## INFORMATION SHOWN
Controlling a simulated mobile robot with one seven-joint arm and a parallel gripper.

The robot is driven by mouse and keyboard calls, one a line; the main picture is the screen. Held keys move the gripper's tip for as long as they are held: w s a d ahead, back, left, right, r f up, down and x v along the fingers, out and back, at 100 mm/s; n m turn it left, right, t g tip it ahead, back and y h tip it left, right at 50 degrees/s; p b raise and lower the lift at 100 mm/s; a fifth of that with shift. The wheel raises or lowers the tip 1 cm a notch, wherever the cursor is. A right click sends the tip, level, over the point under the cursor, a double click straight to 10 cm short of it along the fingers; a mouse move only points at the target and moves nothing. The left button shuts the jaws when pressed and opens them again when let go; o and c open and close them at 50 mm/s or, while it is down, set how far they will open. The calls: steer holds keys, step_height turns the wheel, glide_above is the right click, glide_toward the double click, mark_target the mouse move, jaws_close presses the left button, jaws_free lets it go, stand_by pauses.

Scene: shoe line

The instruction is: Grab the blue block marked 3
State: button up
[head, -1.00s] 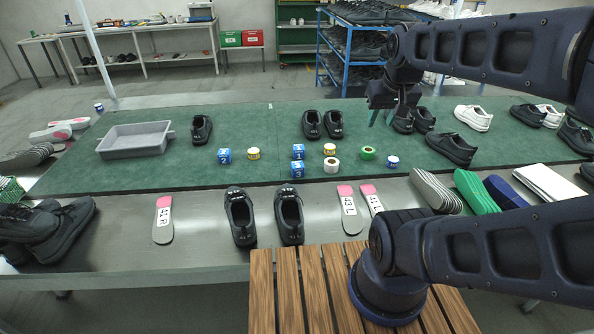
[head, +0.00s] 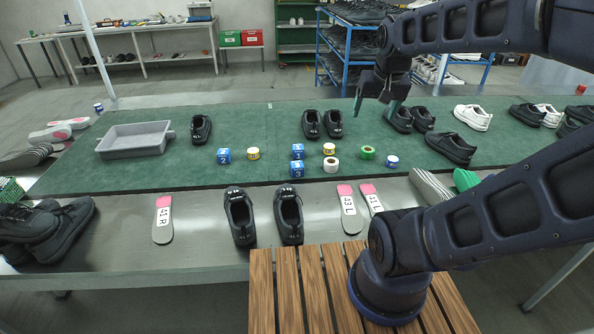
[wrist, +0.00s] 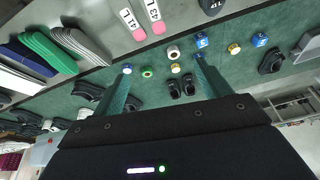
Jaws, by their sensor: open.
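Three blue blocks with white markings sit on the green mat in the head view. The digits are too small to read surely, so I cannot tell which is marked 3. My gripper (head: 376,106) is open and empty, above the mat to the right of and behind the blocks, fingers down. In the wrist view my gripper (wrist: 158,72) has its fingers wide apart, with blue blocks (wrist: 201,40) (wrist: 260,40) beyond the right finger.
Tape rolls in yellow (head: 329,149), white (head: 331,166), green (head: 367,152) and blue (head: 392,161) lie right of the paired blocks. Black shoes (head: 312,124) stand behind them. A grey tray (head: 104,150) is at the left. Mat between tray and blocks is mostly clear.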

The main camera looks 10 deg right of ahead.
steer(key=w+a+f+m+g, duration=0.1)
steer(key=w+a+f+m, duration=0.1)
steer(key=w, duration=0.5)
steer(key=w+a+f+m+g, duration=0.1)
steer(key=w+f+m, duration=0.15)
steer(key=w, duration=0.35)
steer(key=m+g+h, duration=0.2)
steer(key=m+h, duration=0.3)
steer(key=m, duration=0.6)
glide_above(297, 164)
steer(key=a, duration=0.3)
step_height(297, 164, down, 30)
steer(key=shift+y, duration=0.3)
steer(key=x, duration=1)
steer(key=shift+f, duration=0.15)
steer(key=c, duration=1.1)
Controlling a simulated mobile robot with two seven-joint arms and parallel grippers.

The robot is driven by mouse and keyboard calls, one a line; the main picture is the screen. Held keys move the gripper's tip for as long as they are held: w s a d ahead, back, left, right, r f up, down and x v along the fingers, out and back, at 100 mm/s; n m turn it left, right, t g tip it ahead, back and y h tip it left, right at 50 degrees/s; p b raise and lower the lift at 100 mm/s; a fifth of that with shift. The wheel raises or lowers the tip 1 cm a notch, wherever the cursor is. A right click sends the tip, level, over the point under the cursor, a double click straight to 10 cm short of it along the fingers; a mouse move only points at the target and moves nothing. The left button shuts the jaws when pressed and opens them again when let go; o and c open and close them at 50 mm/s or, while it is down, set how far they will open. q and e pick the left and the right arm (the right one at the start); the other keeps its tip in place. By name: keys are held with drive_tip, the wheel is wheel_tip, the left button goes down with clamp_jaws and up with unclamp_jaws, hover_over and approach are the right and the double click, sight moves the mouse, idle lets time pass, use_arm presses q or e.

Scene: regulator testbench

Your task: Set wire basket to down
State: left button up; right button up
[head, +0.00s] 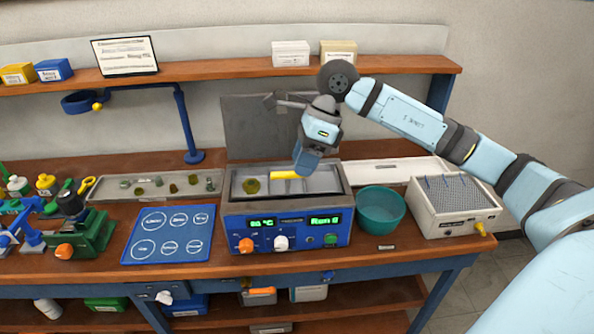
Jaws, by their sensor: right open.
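A blue bench cleaner (289,220) with a lit green display stands at the middle of the bench, its grey lid (246,124) raised behind it. Its steel tank is open at the top. A yellow bar (285,175), apparently the wire basket's handle, lies level across the tank opening. The basket's mesh is too small to make out, so I cannot tell its height. My right gripper (304,171) points down over the tank, beside the right end of the yellow bar. It is open; contact with the bar cannot be told. My left gripper is out of view.
An olive round part (251,186) shows in the tank's left side. A teal bowl (380,211) and a grey box with a pegged top (452,205) stand to the right. A blue mat (170,233) and a tray of small parts (120,188) are left. A shelf (230,68) runs behind.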

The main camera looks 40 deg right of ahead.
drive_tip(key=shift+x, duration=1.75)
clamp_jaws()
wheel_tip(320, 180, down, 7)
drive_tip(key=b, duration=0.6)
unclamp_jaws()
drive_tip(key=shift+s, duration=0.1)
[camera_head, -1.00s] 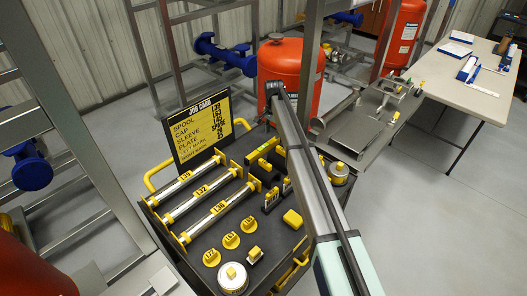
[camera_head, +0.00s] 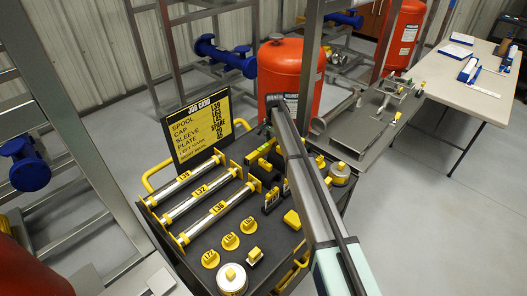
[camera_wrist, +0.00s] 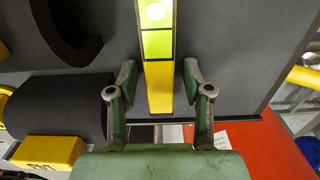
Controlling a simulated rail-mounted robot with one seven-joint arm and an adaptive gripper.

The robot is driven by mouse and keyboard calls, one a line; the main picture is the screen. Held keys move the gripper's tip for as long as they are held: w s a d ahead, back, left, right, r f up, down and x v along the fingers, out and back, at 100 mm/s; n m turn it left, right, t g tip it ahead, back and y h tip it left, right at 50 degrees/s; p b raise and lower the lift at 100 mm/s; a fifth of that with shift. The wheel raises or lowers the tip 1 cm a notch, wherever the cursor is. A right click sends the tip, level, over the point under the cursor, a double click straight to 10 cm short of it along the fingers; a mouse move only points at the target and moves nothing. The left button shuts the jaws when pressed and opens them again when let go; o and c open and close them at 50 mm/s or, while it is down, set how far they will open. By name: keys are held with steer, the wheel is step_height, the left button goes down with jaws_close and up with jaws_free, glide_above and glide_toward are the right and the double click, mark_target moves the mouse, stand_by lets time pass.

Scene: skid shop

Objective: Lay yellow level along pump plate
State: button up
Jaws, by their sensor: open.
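The yellow level (camera_wrist: 158,92), with a bright green vial window, stands out against the dark cart top in the wrist view. In the head view the level (camera_head: 259,151) shows at the back of the cart, partly hidden by my arm. My gripper (camera_wrist: 160,80) is open, with one green finger on each side of the level's near end. Gaps show between fingers and level. In the head view my arm hides the fingers. A grey metal plate with pump fittings (camera_head: 352,132), seemingly the pump plate, lies on the skid right of the cart.
The black cart carries labelled silver spools (camera_head: 204,204), yellow caps (camera_head: 229,241) and a job card board (camera_head: 198,128). A red tank (camera_head: 282,70) stands behind it, with steel frame posts close by. A table (camera_head: 466,96) stands at the far right.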

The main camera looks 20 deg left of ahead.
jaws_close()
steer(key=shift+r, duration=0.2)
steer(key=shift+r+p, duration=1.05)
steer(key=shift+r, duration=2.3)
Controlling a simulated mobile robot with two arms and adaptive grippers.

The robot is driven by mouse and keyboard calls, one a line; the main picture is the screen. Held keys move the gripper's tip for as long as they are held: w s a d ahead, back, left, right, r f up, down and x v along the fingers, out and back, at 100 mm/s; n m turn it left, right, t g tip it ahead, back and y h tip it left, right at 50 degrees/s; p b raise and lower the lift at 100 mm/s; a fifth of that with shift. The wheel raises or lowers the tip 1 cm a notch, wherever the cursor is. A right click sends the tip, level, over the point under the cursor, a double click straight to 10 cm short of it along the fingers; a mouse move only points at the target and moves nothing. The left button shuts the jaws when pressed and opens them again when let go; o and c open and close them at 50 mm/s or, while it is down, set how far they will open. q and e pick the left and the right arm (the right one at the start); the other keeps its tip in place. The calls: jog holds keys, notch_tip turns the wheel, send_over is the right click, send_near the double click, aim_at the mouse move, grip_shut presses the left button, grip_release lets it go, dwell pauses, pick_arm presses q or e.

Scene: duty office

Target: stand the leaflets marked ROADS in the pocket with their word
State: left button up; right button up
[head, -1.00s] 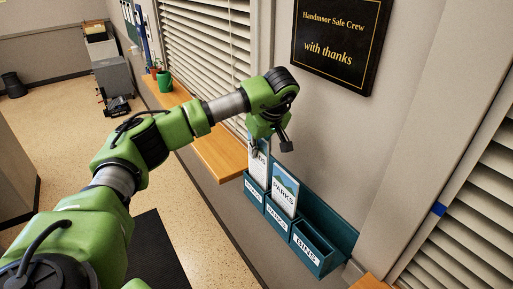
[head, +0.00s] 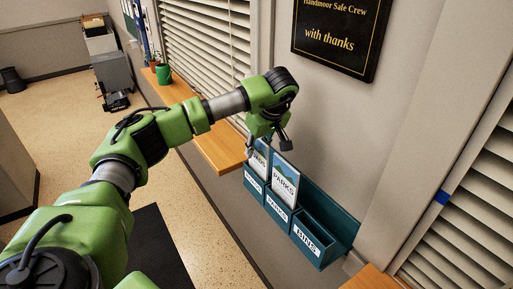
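A teal wall rack (head: 335,228) has three labelled pockets in a row. The near one reads BINS and looks empty. The middle one holds a leaflet marked PARKS (head: 285,181). In the far left pocket stands a leaflet (head: 258,166) whose partly hidden word looks like ROADS; that pocket's small label (head: 253,180) also looks like ROADS. My left gripper (head: 267,147) is just above this leaflet, with its fingers spread apart. The gripper hides part of the leaflet's top. My right gripper is out of view.
A wooden sill (head: 216,146) with a green mug (head: 164,75) runs along the wall left of the rack. A dark plaque (head: 338,32) hangs above. Window blinds flank the rack. Another wooden ledge (head: 368,279) is at the bottom right.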

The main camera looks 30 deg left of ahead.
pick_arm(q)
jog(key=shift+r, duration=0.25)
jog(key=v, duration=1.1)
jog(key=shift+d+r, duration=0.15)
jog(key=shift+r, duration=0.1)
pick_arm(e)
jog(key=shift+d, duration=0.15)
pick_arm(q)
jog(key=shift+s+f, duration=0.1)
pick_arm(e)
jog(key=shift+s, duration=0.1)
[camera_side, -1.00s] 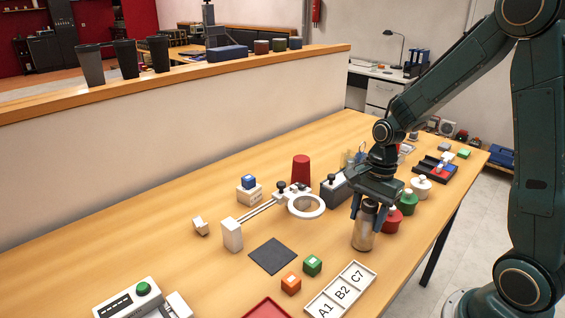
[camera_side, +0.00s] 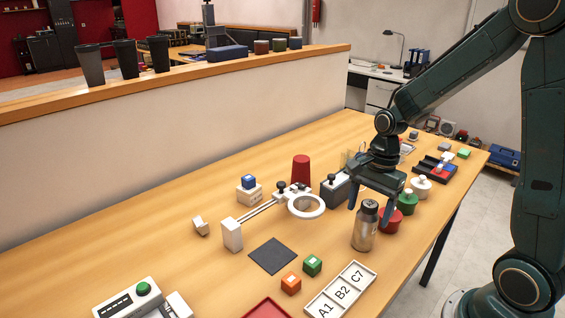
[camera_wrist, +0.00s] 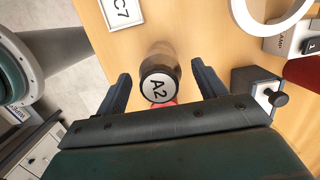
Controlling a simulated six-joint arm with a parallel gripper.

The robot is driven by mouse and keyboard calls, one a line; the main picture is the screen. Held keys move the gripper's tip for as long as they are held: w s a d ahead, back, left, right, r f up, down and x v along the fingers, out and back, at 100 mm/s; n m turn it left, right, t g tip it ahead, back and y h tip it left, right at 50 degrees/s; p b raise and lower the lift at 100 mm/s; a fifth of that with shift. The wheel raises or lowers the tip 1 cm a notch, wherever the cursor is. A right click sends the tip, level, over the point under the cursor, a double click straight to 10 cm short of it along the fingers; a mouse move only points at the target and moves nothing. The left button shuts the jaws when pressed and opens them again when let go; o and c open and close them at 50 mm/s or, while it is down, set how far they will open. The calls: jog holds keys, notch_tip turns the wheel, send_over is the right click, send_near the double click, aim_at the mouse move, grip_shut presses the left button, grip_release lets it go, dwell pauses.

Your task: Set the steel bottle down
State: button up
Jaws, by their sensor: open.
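The steel bottle (camera_side: 363,232) stands upright on the wooden table (camera_side: 200,262) in the side view, with a dark cap. In the wrist view the bottle's cap (camera_wrist: 158,88) shows a round white label reading A2. My gripper (camera_side: 370,208) is open, its fingers apart on either side of the bottle's top, with visible gaps to it in the wrist view. The bottle stands on its own and is not gripped.
A white ring on an arm (camera_side: 306,206) stands left of the bottle. Red (camera_side: 390,220), green (camera_side: 407,203) and white (camera_side: 421,187) knobbed pieces stand behind it to the right. A labelled tray (camera_side: 341,291) lies in front. A dark mat (camera_side: 272,256) lies left.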

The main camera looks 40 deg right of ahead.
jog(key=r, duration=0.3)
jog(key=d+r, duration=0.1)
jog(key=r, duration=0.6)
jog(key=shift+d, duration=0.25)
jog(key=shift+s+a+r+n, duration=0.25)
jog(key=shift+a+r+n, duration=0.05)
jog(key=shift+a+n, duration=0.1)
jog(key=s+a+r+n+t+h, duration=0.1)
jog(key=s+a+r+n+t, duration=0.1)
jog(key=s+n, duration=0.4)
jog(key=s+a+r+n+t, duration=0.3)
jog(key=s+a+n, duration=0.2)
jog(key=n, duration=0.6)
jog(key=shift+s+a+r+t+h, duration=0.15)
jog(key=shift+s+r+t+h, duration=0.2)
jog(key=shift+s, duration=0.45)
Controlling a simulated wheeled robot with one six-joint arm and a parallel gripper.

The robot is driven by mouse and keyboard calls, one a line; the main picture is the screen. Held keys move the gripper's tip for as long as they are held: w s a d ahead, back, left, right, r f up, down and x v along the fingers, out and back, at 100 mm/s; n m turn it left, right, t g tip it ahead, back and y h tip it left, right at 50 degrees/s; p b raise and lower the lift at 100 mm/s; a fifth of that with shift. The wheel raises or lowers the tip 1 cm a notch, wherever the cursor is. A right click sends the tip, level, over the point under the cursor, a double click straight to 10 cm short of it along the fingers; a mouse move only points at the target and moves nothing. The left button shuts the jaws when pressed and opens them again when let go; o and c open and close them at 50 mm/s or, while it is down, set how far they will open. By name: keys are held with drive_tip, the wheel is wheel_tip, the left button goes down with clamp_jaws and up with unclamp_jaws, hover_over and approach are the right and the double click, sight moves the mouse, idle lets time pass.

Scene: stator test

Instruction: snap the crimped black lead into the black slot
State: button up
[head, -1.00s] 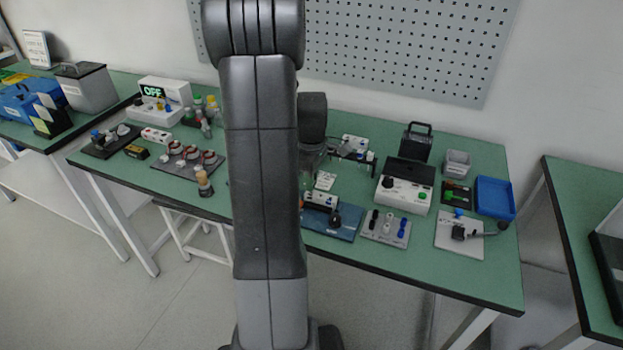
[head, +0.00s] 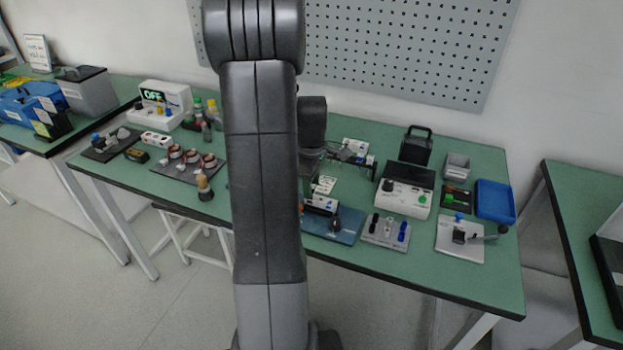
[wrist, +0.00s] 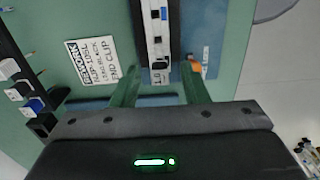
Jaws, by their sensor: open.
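The white slotted block (wrist: 157,30) runs up the wrist view, with a blue slot part (wrist: 163,14) at its far end and a black part (wrist: 160,65) at its near end. My gripper (wrist: 158,68) is open, its two green fingers on either side of that near end in the picture. I see nothing held, and cannot tell the height of the fingers. A black connector piece (wrist: 42,124) is at the left beside a blue one (wrist: 33,105) and white ones; I cannot tell if it is the crimped black lead. The block (head: 322,204) also shows in the head view.
The block is on a blue base (head: 340,230) with an orange part (wrist: 195,66) beside it. A printed card (wrist: 93,60) lies left of it. A grey plate with coloured plugs (head: 386,232) and a white tester (head: 404,197) stand to the right. My arm hides the table's middle.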

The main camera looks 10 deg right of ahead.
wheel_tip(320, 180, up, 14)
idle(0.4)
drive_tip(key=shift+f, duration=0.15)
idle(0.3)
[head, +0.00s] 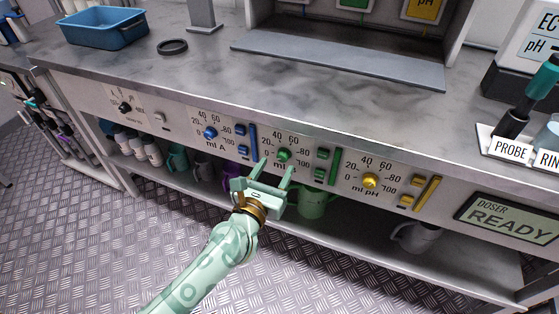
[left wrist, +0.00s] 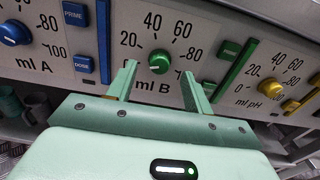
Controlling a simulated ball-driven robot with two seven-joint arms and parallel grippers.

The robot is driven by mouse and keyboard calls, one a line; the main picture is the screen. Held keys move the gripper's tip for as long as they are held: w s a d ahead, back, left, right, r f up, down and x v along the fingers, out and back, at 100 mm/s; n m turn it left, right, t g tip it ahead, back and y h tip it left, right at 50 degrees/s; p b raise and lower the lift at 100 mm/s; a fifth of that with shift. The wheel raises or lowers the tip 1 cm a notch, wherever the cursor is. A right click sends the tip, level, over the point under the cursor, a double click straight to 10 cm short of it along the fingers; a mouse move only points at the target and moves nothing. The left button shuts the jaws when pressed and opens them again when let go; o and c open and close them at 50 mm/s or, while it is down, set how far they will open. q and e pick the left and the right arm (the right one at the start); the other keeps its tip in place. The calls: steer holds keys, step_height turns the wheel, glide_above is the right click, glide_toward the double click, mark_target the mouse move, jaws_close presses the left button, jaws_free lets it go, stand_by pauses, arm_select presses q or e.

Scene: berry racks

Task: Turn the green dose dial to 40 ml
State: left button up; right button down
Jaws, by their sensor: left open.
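My right gripper is not in view.
A blue dial (head: 210,132) sits left of the green one and a yellow dial (head: 370,181) right. Green buttons (head: 322,154) and a green bar (head: 334,167) are close on the right. A doser display (head: 509,217) reads READY. Jugs stand on the shelf below.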

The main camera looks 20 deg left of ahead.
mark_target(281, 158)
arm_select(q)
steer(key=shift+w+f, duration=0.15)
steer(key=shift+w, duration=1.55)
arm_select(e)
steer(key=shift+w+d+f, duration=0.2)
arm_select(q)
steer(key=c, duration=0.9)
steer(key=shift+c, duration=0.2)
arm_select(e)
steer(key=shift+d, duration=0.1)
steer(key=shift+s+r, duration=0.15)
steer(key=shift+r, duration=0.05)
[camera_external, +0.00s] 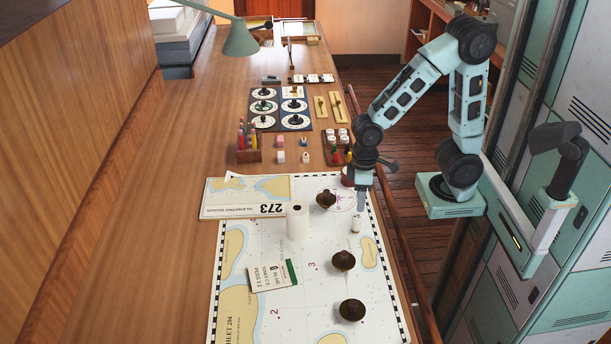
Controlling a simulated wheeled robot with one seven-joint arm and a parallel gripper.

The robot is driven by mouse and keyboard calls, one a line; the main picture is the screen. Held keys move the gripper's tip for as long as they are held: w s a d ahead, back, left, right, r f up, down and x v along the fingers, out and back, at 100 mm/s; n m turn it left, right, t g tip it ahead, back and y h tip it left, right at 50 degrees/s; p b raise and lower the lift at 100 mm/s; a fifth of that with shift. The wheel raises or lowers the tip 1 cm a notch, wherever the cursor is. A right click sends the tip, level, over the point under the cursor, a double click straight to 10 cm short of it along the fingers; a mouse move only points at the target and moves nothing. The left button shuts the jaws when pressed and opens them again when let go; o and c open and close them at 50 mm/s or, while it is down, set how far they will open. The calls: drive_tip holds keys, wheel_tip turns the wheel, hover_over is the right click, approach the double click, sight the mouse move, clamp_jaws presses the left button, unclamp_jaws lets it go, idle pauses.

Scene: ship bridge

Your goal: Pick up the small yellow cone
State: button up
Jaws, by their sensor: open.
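I cannot clearly make out the small yellow cone. A small rack (330,137) right of the middle of the table holds white pieces and small red (337,156) and green pieces; the arm partly covers its near right side. A tiny yellowish spot (294,91) shows on the dial board, too small to identify. My gripper (361,207) points down over the chart's right side, nearer the camera than the rack. It is open and appears empty. A small white cylinder (356,225) stands just below it; I cannot tell whether they touch.
Behind are a pencil holder (249,155), small blocks and the dial board (280,126). A green lamp (240,40) overhangs the far left. The table's left side is clear.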

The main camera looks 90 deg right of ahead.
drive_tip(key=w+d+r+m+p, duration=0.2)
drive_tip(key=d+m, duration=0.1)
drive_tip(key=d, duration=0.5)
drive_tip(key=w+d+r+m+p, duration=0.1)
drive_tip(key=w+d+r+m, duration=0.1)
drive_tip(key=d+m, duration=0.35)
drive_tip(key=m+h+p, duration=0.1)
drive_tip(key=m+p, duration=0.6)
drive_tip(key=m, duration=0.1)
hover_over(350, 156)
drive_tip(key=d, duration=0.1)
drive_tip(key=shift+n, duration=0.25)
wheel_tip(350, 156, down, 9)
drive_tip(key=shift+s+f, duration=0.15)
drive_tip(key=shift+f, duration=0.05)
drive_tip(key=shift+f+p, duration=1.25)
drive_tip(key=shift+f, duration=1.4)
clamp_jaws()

## EXERCISE DETAILS
Look through the material and copy each line that has "mobile".

## RESPONSE TO THIS TASK
Controlling a simulated mobile robot with one seven-joint arm and a parallel gripper.
Controlling a simulated mobile robot with two seven-joint arms and parallel grippers.
Controlling a simulated mobile robot with two arms and adaptive grippers.

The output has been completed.